Spray a wok with cooking spray and over a high heat add half of the chicken cooking for about 1 minute, until the cubes separate and turn white. Remove and repeat with remainder of the chicken.

Respray the wok and add the chillies and stir-fry until the skins starts to darken and blister. Add the garlic and spring onion. Stir-fry until aromatic (about 30 seconds). Add the chicken back into the pan and toss until chicken is heated through, then push up to the sides of the wok and add add the sauce in the middle, stirring quickly to thicken.
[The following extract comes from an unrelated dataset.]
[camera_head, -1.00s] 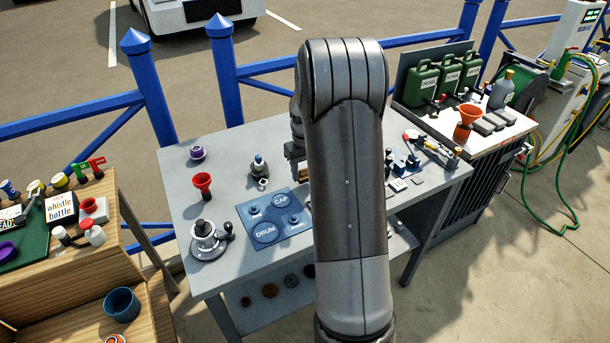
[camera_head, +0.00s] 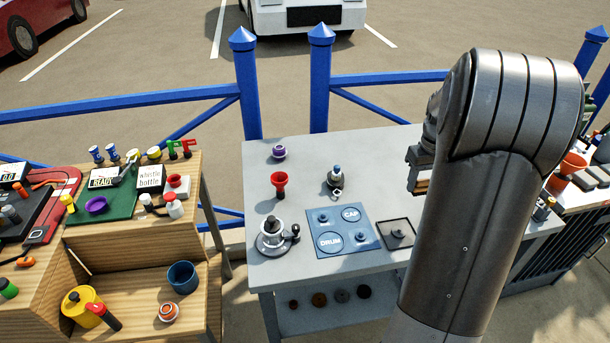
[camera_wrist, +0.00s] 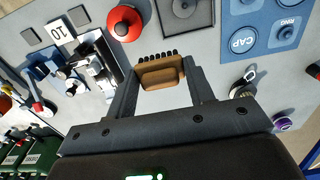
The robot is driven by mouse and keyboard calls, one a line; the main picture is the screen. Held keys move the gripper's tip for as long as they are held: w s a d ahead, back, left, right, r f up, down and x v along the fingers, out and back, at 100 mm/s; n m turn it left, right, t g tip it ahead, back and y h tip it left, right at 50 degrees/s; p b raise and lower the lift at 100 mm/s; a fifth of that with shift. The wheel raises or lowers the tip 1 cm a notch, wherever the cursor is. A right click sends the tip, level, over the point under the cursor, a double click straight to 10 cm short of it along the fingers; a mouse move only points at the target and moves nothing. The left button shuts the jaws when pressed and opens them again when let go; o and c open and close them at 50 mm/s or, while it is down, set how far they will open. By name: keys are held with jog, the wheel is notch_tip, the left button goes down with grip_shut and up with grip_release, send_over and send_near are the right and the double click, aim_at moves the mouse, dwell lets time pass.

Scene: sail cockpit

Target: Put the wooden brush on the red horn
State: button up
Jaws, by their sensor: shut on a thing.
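My gripper (camera_head: 420,168) is shut on the wooden brush (camera_wrist: 160,74), a brown block with a row of black bristles. In the wrist view the brush sits between the two fingers, above the grey table. In the head view only a small brown part of it (camera_head: 418,186) shows beside my arm. A red, flared horn-shaped thing (camera_head: 279,182) stands upright on the table, left of my gripper and apart from it. The wrist view also shows a round red thing (camera_wrist: 124,22) near the brush; I cannot tell whether it is a horn.
A blue board (camera_head: 345,238) marked DRUM and CAP lies on the grey table, with a dark square tray (camera_head: 397,233) beside it. A metal pot (camera_head: 272,235), a purple-topped item (camera_head: 279,149) and a small bottle (camera_head: 337,176) stand around. A wooden shelf (camera_head: 150,240) is left.

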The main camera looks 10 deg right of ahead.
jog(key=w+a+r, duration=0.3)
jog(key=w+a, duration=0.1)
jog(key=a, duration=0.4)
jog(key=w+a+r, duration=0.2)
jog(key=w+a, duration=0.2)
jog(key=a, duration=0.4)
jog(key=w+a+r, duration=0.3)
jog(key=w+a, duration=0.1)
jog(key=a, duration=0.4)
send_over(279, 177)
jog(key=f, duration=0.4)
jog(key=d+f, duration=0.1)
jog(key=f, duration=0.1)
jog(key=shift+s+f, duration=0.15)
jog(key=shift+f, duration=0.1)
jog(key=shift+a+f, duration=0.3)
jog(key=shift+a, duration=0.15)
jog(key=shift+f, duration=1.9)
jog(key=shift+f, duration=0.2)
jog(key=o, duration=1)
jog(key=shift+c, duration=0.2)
Stir in the peanuts. Stir fry for a further 1 to 2 minutes or until everything is coated and hot.

Serve immediately.

(click here for a printable version of this recipe)

Saturday, January 2, 2010

Prawn and Vegetable Spaghetti Fritters

I am not quite sure where the idea for these fritters came from - maybe from the fact that I am so over Festive Food at the moment and I really wanted something different or the fact that I had some left over cooked spaghetti sitting on the bench staring at me. Where ever it came from though I am glad as they went down a treat.
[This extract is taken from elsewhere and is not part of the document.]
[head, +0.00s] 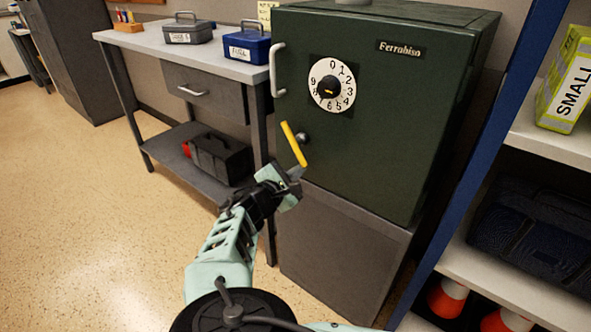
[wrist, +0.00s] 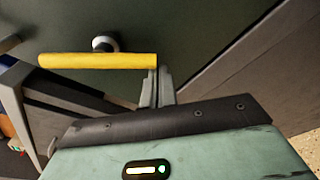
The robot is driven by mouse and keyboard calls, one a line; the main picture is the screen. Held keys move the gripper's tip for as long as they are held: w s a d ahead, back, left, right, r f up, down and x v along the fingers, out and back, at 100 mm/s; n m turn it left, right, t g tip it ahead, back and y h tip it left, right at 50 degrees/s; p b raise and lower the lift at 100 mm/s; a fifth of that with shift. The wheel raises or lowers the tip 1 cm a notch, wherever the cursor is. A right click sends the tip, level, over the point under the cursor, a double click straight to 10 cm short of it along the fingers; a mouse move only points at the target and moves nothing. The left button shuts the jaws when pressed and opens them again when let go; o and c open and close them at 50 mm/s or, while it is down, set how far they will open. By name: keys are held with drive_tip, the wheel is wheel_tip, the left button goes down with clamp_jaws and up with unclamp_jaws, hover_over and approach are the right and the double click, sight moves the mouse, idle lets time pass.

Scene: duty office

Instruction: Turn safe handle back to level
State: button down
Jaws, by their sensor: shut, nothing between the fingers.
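The dark green safe (head: 400,110) stands on a grey base with its door shut. Its yellow handle (head: 293,143) is steeply tilted, upper end to the left and lower end to the right, in front of a round metal hub (head: 303,138). In the wrist view the handle (wrist: 95,60) runs across the picture, with the hub (wrist: 105,43) behind it. My gripper (head: 298,172) is shut and empty at the handle's lower end. In the wrist view its fingertips (wrist: 157,75) are right at the handle's right end; I cannot tell whether they touch it.
A white number dial (head: 331,72) and a metal pull bar (head: 277,70) are on the safe door. A grey workbench (head: 150,42) with metal boxes stands to the left. A blue-posted shelf (head: 550,145) stands close on the right. The floor (head: 80,200) at left is clear.

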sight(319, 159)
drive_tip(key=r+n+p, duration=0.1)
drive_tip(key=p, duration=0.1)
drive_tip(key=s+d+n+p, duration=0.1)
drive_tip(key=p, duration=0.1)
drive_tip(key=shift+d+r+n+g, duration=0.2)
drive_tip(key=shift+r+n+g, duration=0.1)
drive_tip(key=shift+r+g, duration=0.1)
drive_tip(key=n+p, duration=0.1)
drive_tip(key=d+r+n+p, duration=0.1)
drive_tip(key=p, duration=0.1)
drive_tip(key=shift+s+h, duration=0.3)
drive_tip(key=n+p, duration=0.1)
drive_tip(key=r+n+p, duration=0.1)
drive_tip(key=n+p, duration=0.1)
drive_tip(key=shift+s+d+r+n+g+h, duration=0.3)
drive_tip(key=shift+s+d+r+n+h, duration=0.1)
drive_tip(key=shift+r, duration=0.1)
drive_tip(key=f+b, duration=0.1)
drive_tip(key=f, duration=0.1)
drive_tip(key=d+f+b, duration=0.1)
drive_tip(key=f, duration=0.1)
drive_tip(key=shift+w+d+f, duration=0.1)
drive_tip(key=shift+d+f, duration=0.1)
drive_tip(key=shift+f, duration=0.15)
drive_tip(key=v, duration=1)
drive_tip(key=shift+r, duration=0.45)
Very easy to prepare and cook, these were full of prawns and vegetables and overall very tasty. In fact several of the household had seconds so that must be a good sign. Nice by themselves or serve with a sauce of your choice such as kecap manis or tomato.

Prawn and Vegetable Spaghetti Fritters

Serves: 8
Points per serve: 3

2 eggs, lightly beaten
3 tablespoons freshly grated Parmesan Cheese
200 grams cooked small prawns/shrimps
2 spring onions, finely chopped
1/2 red capsicum, finely diced
1 carrot, peeled and grated
1/4 cup plain flour
1 tablespoon dried parsley flakes
freshly ground black pepper
3 cups cooked spaghetti
2 tablespoons oil

In a large bowl mix together eggs, parmesan, prawns, spring onions, capsicum, carrot, flour and parsley until combined. Season with salt and pepper. Mix through cooked spaghetti.

Form into 8 patties, cover and refrigerate for 30 minutes.

Heat half of the oil in a large frying pan and cook the fritters, in batches of 4, over a medium to high heat until golden brown. Continue with remaining oil and fritters. Serve immediately.